Re: Speed of light is only an issue for latency-sensitive operations

That was my point: if you don't care about data being "fresh" and consistent (per transaction coordination) you CAN throw mass parallelism at the problem. If you do care, then the speed of light is the bottleneck.

tabtab · on March 21, 2018

Clarification: "mass parallelism" may also involve distributed and duplicated data sets.

amelius · on March 19, 2018

How fast can it sort those rows?

nikita · on March 20, 2018

Can you share the whole use case as well as data size?

EGreg · on March 19, 2018

Who from HN would need this and why?

Serious question. I would like to know different real use cases from people on HN, given our backgrounds.

tgtweak · on March 19, 2018

We actually use memsql for almost exactly this use case. Realtime arbitrary grouping and filtering on multiple (30+) columns on a billion+ rows with substantial concurrency (reporting tools and api's of them). Previously with pgsql this required a lot of fine tuning of indexes and lots of etl scripting to break things into separate dimension tables, and then large join queries to pull them back. This is expensive at the development and operational level, and data was batched in which involves delays. It was also extremely resource intensive to query and moderate levels of concurrency required a master and several slaves, with response times for anything more than a week of data requiring multi-second waits, with the worse cases approaching the minute mark.

The hardware in this example is overkill and impractical for most use cases - to say the least. For our setup, Memsql does this for us on a single node with 256Gb of ram, 40 cores (1 aggregator and 4 leafs) and a modest enterprise nvme ssd. The machine cost $4,500 over a year ago. Adding more machines to mem is pretty trivial should we ever need to partition this across machines, despite this not being necessary.

There are some gotchas and it should not be consisted a drop-in replacement for MySQL.

Fiahil · on March 19, 2018

So, you're still shipping data between your primary datastore and memsql, or you've switched entirely on memsql ?

tgtweak · on March 19, 2018

Originally it was just a port, but now the inserts go straight into mem. This used to be a big no-no on mysql (with inno and myisam anyway) as it would invalidate a lot of query cache on every insert. Here you can refresh the query every second and see the counts go up.

mej10 · on March 19, 2018

Pretty much anyone working in ad tech.

Not necessarily trillions at a time, but even small ad tech firms deal with billions of new data points across many dimensions every day.

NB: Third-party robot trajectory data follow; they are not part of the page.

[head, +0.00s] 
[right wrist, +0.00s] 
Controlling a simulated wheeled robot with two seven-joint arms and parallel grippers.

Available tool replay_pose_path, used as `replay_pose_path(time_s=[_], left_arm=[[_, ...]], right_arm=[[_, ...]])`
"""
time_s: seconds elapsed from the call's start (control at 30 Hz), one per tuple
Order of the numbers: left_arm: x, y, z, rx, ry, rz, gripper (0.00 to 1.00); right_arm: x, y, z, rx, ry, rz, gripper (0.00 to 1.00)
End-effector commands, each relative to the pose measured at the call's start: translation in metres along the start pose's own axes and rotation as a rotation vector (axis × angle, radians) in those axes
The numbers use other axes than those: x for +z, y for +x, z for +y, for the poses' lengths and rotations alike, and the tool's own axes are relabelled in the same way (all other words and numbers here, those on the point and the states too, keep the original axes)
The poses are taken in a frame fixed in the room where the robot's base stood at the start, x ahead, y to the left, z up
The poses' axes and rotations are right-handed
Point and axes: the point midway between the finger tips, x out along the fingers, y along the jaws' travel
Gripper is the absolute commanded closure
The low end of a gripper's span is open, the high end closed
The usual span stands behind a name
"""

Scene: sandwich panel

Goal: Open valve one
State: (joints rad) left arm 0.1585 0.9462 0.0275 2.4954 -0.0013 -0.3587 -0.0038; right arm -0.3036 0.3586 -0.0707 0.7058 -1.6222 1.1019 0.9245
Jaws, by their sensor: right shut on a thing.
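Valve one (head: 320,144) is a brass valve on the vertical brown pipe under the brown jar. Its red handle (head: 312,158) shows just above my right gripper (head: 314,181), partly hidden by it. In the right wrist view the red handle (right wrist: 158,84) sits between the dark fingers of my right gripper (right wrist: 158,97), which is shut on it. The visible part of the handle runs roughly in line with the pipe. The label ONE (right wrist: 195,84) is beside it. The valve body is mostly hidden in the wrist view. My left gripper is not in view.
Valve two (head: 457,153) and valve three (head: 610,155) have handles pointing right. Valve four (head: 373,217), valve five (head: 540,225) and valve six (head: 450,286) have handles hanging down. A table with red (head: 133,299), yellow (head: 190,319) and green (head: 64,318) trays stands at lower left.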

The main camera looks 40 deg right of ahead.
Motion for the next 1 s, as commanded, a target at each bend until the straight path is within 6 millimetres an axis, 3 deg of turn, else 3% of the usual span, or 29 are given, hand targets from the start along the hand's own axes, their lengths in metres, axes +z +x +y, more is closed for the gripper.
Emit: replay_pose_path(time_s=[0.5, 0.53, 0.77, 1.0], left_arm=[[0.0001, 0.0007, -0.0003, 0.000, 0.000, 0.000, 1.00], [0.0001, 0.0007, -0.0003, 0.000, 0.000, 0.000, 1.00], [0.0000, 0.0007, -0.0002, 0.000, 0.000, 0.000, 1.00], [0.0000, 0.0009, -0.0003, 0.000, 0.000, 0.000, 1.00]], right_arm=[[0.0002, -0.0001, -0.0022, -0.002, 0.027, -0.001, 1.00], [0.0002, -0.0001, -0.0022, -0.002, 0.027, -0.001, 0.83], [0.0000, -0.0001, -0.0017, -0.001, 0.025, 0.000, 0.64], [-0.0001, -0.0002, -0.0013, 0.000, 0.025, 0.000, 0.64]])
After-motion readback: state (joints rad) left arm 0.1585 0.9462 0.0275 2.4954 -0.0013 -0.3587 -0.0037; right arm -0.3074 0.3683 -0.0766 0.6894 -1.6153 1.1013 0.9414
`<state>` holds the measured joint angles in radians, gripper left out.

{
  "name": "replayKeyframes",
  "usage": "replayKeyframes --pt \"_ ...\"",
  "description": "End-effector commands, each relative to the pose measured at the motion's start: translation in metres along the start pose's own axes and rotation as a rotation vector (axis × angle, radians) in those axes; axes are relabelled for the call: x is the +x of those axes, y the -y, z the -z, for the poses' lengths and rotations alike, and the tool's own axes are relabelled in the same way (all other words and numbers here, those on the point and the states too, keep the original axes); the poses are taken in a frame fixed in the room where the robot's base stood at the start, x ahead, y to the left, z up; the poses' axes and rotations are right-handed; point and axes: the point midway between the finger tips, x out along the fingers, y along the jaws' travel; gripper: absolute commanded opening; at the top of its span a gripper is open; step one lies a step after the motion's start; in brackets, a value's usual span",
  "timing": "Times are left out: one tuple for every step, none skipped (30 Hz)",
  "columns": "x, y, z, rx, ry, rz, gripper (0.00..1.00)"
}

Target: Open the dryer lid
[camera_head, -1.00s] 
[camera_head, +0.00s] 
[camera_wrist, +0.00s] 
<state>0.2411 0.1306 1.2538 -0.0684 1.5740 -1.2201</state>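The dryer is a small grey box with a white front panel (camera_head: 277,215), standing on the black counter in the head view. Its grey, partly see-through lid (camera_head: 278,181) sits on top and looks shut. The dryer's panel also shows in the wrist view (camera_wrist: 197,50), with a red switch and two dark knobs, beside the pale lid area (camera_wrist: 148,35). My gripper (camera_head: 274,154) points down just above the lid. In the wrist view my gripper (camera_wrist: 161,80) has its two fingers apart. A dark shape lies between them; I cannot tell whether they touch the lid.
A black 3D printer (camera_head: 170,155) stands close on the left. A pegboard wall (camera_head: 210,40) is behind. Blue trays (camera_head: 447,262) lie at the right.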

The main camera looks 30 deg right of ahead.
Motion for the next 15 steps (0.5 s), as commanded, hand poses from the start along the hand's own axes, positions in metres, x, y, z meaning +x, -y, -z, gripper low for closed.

BeenAround · on March 19, 2018

Ad Tech has no need for realtime data viewing or aggregation (in this manner), even for platform log data. Offline parallel processing is the standard. Redshift is particularly efficient, while others use Spark or other ad-hoc solutions.

For users, you always want mediation/adjustment steps that (can) modify realtime data to provide timesliced totals. For developers/administrators, you want to be able to persist data. Running totals in memory are too fragile to be reliable. There is an assumption of errors, misconfigurations, and bad actors at all times in AdTech.

manigandham · on March 20, 2018

Has no need? Did you just make this up?

We used MemSQL for real-time data for 2 years. All data is fully persistent, but the rowstore tables are also fully held in memory compared to columnstores which are mainly on disk. There's nothing fragile about it. SQL Server's Hekaton, SAP's HANA, Oracle's Times Ten, and several other databases do the same.

Timesliced totals is just a SQL query, and mediation or some other buffer from live numbers for customers is up to every business to decide, not some default proclamation for an entire industry.

captain_perl · on March 21, 2018

Actually RTB's do need to do processing quickly - RTB stands for Real-Time Bidding, and bids are rejected after 250 ms.

stareatgoats · on March 19, 2018

Real time analytics without the need for aggregation or periodic ETL? To turn your question round: Which system does not want that? MemSQL or similar offerings (on preferably more standard hardware) is definitely interesting.